### WHAT TO WORK ON
Copy out the listing that follows exactly, dropping every picture.

### RAW DATA
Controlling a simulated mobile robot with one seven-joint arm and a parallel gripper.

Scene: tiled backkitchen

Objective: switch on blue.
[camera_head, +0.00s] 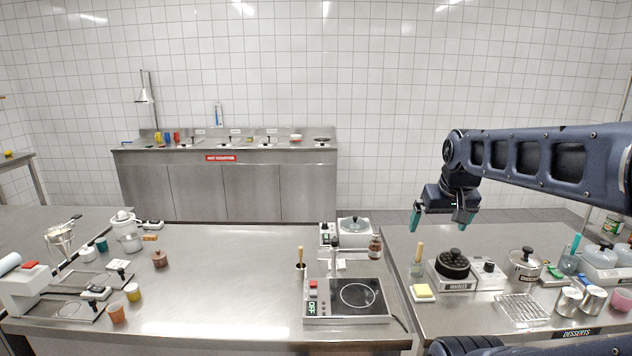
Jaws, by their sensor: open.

### THE OUTPUT
Controlling a simulated mobile robot with one seven-joint arm and a parallel gripper.

Scene: tiled backkitchen

Objective: switch on blue.
[camera_head, +0.00s] 
Jaws, by their sensor: open.

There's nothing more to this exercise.